Prioritize funding for teaching in shortage-subject areas. Arkansas has articulated policy to support differential pay and should therefore prioritize funding for teachers who teach in shortage-subject areas.

State response to our analysis

Arkansas was helpful in providing NCTQ with the facts necessary for this analysis.

Updated: March 2021

How we graded

8B: High-Need Schools and Subjects

  • Shortage-Subject Areas: The state should support differential pay for effective teaching in shortage-subject areas.
  • High-Need Schools: The state should support differential pay for effective teaching in high-need schools.
Shortage-Subject Areas
One-half of the total goal score is earned based on the following:

  • One-half credit: The state will earn one-half of a point if it explicitly supports differential pay in subject areas where there is a demonstrated educator shortage.
  • One-quarter credit: The state will earn one-quarter of a point if it partially supports differential benefits in subject areas where there is a demonstrated educator shortage (e.g., tuition reimbursement).
High-Need Schools
One-half of the total goal score is earned based on the following:

  • One-half credit: The state will earn one-half of a point if it explicitly supports differential pay for teachers in high-need schools.
  • One-quarter credit: The state will earn one-quarter of a point if it partially supports differential benefits for teachers in high-need schools (e.g., tuition reimbursement).
**States will lose a quarter point overall for lack of funding that, in practice, fails to support differential pay for teachers in high-need schools and/or shortage subject areas. 


Research rationale

States should help address chronic shortages and needs. States should ensure that state-level policies (such as a uniform salary schedule) do not interfere with districts' flexibility in compensating teachers in ways that best meet their individual needs and resources. However, when it comes to addressing chronic shortages, states should do more than simply get out of the way. They should provide direct support for differential pay for effective teaching in shortage subject areas and high-need schools.[1] Attracting effective and qualified teachers to high-need schools or filling vacancies in hard-to-staff subjects are problems that are frequently beyond a district's ability to solve. States that provide direct support for differential pay in these areas are taking an important step in promoting the equitable distribution of quality teachers.[2] Short of providing direct support, states can also use policy levers to indicate to districts that differential pay is not only permissible but necessary.

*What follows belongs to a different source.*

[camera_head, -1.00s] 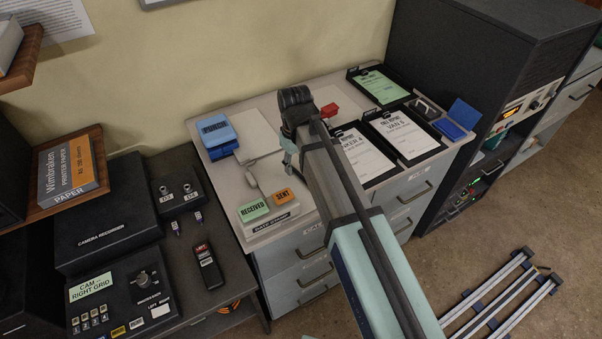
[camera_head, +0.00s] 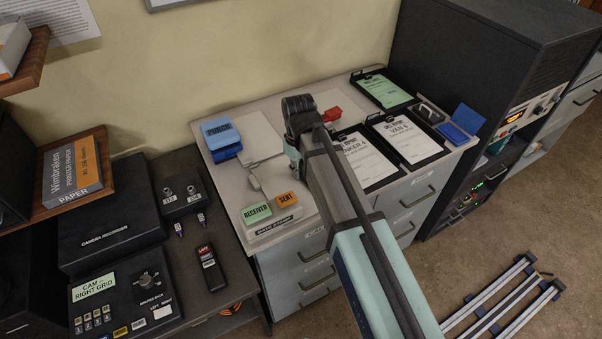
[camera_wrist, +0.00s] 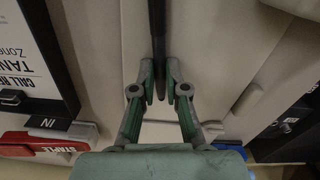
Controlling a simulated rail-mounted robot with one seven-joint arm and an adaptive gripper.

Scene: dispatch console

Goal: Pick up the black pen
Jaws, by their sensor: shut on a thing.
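The black pen (camera_wrist: 157,28) shows in the wrist view as a dark, slim rod running from the top edge down between my fingers. My gripper (camera_wrist: 159,72) is shut on it, one green finger on each side. The pen's lower tip sticks out a little past the fingertips. I cannot tell whether the pen touches the surface or hangs above it. In the head view my gripper (camera_head: 292,158) is mostly hidden by my own arm, over the middle of the cabinet top, and the pen cannot be made out there.
A date stamp with green and orange labels (camera_head: 270,207) stands front left of my gripper, a blue punch (camera_head: 220,137) back left. Black clipboards (camera_head: 407,140) lie to the right. A dark rack (camera_head: 480,70) stands beyond the clipboards.

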[1] For research that suggests high performing teachers tend to transfer to schools with a large proportion of other high performing teachers and students, while low performing teachers cluster in bottom quartile schools, see: Feng, L., & Sass, T. R. (2016). Teacher quality and teacher mobility. Education Finance and Policy. Retrieved from http://www.urban.org/uploadedpdf/1001506-teacher-quality-teacher-mobility.pdf; Another study found that the least effective teachers in high-poverty schools were considerably less effective than the least effective teachers in low-poverty schools. See: Sass, T. R., Hannaway, J., Xu, Z., Figlio, D. N., & Feng, L. (2012). Value added of teachers in high-poverty schools and lower poverty schools. Journal of Urban Economics, 72(2), 104-122. Retrieved from http://www.urban.org/UploadedPDF/1001469-calder-working-paper-52.pdf
[2] Clotfelter, C., Glennie, E., Ladd, H., & Vigdor, J. (2008). Would higher salaries keep teachers in high-poverty schools? Evidence from a policy intervention in North Carolina. Journal of Public Economics, 92(5), 1352-1370. Retrieved from
Would Higher Salaries Keep Teachers in High-Poverty Schools? Evidence from a Policy Intervention in North Carolina; Kowal, J., Hassel, B. C., & Hassel, E. A. (2008). Financial incentives for hard-to-staff positions. Center for American Progress. Retrieved from https://www.americanprogress.org/wp-content/uploads/issues/2008/11/pdf/hard_to_staff.pdf; A study by researchers at RAND found that higher pay lowered attrition, and the effect was stronger in high-needs school districts. Every $1,000 increase was estimated to decrease attrition by more than 6 percent. See: Kirby, S. N., Berends, M., & Naftel, S. (1999). Supply and demand of minority teachers in Texas: Problems and prospects. Educational Evaluation and Policy Analysis, 21(1), 47-66.